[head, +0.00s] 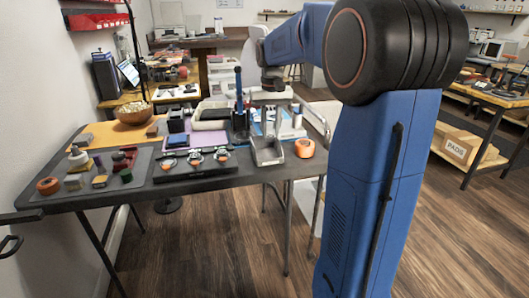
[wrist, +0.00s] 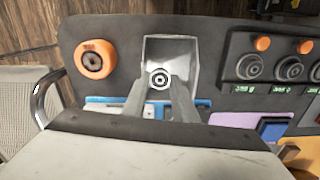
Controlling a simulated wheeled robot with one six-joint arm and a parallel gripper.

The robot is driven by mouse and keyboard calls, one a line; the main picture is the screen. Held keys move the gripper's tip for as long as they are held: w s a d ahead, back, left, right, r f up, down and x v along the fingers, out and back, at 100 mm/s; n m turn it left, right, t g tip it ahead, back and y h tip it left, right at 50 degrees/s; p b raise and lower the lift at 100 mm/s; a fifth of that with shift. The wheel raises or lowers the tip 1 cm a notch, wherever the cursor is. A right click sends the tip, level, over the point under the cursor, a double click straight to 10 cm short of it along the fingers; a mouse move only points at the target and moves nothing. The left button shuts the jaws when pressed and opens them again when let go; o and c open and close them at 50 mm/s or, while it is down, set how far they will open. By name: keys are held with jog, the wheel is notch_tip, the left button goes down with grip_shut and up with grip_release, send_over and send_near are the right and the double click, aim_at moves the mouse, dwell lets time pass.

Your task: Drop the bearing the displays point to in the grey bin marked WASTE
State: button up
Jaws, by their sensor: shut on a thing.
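My gripper (wrist: 160,84) is shut on a small round metal bearing (wrist: 159,77), held at the fingertips in the wrist view. Both are over the open grey bin (wrist: 184,47), whose inside shows around the bearing. The bin also shows in the head view (head: 268,156), below my gripper (head: 268,122); the bearing is too small to make out there. No WASTE mark is readable. To the right in the wrist view, a black stand (wrist: 268,79) holds round metal pieces (wrist: 249,67) with orange knobs. Small green displays (wrist: 283,89) sit under them; their figures are unreadable.
An orange ring-shaped object (wrist: 95,59) stands close beside the bin, also seen in the head view (head: 305,148). A grey mat with small blocks (head: 100,183) lies at the table's left.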

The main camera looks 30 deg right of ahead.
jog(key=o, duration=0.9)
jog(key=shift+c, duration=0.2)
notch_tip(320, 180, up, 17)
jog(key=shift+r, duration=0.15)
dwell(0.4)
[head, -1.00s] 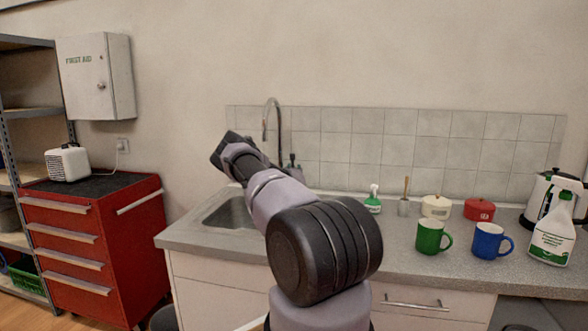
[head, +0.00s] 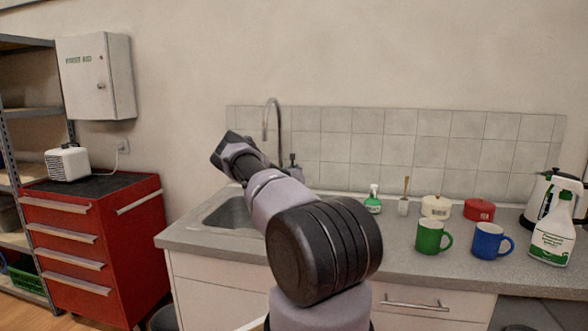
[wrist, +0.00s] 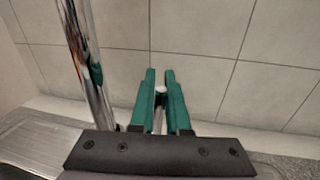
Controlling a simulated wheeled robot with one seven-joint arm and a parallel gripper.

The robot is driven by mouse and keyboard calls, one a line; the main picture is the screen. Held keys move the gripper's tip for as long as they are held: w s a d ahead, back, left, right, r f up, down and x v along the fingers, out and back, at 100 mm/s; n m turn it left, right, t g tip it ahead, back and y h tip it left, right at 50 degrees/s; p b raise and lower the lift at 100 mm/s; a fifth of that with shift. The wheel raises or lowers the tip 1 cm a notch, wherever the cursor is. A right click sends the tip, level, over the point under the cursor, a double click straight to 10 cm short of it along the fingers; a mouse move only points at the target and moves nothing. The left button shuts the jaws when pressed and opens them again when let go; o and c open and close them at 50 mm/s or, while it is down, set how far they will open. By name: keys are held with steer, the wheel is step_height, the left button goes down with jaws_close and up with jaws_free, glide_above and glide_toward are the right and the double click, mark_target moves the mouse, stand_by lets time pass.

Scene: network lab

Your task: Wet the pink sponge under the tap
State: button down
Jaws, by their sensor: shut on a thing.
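The chrome tap (head: 279,130) stands at the back of the sink (head: 228,214), left of centre in the head view. Its shiny pipe (wrist: 84,50) runs down the left of the wrist view. My gripper (wrist: 160,75) has green fingers, close beside the pipe. They are shut on a thin metal post with a pale round top (wrist: 159,93), which looks like the tap lever. In the head view my arm hides the fingers and part of the sink. I see no pink sponge in either view, and no running water.
A dark bottle (head: 293,166) stands by the tap. The tiled wall (wrist: 205,40) is close behind my fingers.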

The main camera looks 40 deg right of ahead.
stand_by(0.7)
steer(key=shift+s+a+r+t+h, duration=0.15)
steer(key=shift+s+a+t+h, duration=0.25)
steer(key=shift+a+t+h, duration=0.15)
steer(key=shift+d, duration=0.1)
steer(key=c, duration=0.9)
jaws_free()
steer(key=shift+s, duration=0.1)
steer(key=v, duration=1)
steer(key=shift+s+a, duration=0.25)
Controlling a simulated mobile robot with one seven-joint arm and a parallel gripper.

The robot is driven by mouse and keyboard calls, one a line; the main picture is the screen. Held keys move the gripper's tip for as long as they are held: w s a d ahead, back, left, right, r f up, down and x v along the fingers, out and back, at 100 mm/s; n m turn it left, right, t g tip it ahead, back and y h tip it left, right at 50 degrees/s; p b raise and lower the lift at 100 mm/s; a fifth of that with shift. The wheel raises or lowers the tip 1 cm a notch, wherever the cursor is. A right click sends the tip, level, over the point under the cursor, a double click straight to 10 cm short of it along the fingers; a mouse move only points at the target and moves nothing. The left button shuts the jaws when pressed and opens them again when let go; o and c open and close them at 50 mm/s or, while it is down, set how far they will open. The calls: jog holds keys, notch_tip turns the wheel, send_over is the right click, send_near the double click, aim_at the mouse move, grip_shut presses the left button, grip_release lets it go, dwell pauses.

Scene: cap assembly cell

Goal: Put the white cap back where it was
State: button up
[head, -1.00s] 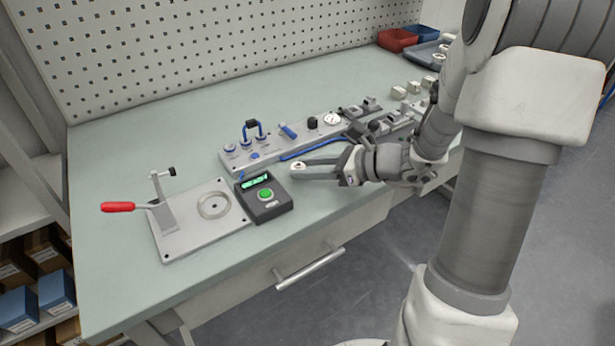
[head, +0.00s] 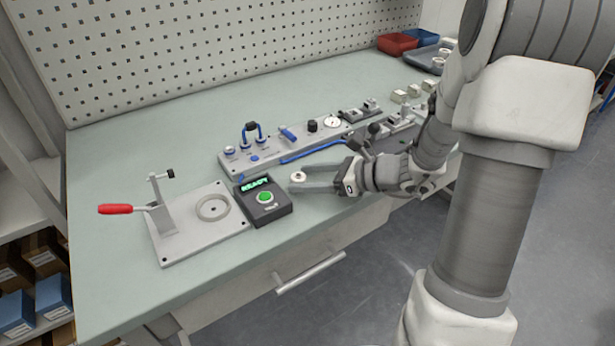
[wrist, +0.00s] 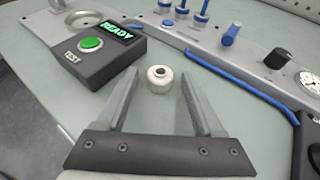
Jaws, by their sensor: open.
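The white cap (head: 298,176) is a small round piece with a dark centre hole. It appears to stand upright on the pale green bench, just right of the black test box (head: 264,199). In the wrist view the cap (wrist: 160,78) lies between the tips of my gripper (wrist: 160,87), with a visible gap on both sides. My gripper (head: 299,180) is open and low over the bench, reaching in from the right. In the head view the near finger passes just in front of the cap.
A fixture plate (head: 179,238) with a ring and a red-handled clamp (head: 122,209) lies left of the test box, whose display reads READY. Behind the cap is a long grey panel (head: 243,160) with blue handles and a gauge. A blue bar (wrist: 250,90) runs near the right finger.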

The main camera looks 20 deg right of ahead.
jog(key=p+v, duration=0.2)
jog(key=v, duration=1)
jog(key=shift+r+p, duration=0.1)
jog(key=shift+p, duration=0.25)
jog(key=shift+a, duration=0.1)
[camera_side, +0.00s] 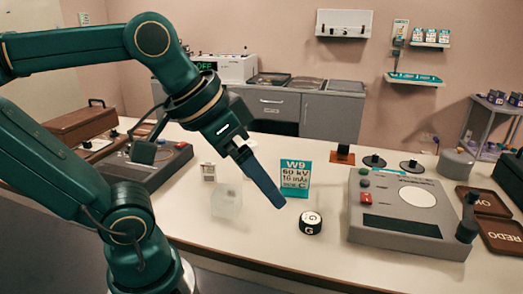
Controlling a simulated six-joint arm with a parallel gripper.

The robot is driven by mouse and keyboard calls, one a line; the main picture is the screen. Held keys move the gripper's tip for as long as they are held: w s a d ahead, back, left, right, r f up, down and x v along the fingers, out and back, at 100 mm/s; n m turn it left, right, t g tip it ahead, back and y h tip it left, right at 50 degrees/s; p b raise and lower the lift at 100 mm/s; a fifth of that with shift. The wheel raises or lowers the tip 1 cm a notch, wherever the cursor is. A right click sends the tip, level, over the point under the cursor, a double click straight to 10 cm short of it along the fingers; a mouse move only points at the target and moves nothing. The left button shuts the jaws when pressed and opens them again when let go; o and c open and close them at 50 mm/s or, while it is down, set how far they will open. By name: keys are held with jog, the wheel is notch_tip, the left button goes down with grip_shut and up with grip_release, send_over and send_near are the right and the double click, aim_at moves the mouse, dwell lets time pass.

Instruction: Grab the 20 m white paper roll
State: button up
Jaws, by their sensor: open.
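I cannot read a 20 m label on anything. A small round black-and-white piece (311,223) with a white top and a letter G on its side stands on the pale table; I cannot tell whether it is the paper roll. My gripper (276,201) points down and right, above the table and to the left of this piece, apart from it. Its blue fingers overlap in this view, and nothing shows between them. A pale translucent block (227,201) stands to the left of the fingers, and a small white item (208,172) stands behind it.
A teal-and-white card (296,177) marked W9 stands just behind the fingers. A grey control box (405,226) is on the right, with brown trays (484,200) beyond it. A dark console (150,165) lies on the left. The front middle of the table (255,245) is clear.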

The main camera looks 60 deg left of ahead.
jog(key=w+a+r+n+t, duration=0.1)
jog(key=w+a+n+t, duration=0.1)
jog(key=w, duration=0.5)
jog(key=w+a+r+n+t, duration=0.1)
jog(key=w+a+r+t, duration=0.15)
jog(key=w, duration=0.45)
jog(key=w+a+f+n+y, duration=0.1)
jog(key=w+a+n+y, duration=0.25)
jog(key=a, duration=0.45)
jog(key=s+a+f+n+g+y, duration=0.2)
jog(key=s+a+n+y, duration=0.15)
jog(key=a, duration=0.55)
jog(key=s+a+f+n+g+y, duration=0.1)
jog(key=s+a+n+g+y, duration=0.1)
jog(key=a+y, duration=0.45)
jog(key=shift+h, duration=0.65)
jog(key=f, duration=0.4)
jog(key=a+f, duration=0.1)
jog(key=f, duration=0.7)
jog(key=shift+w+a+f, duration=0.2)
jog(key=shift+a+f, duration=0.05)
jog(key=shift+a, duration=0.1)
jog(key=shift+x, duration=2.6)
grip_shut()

═══

> _EXERCISE_: From the material above, copy each line that includes the word "seven".

> _FINAL RESULT_:
Controlling a simulated wheeled robot with one seven-joint arm and a parallel gripper.
Controlling a simulated mobile robot with one seven-joint arm and a parallel gripper.

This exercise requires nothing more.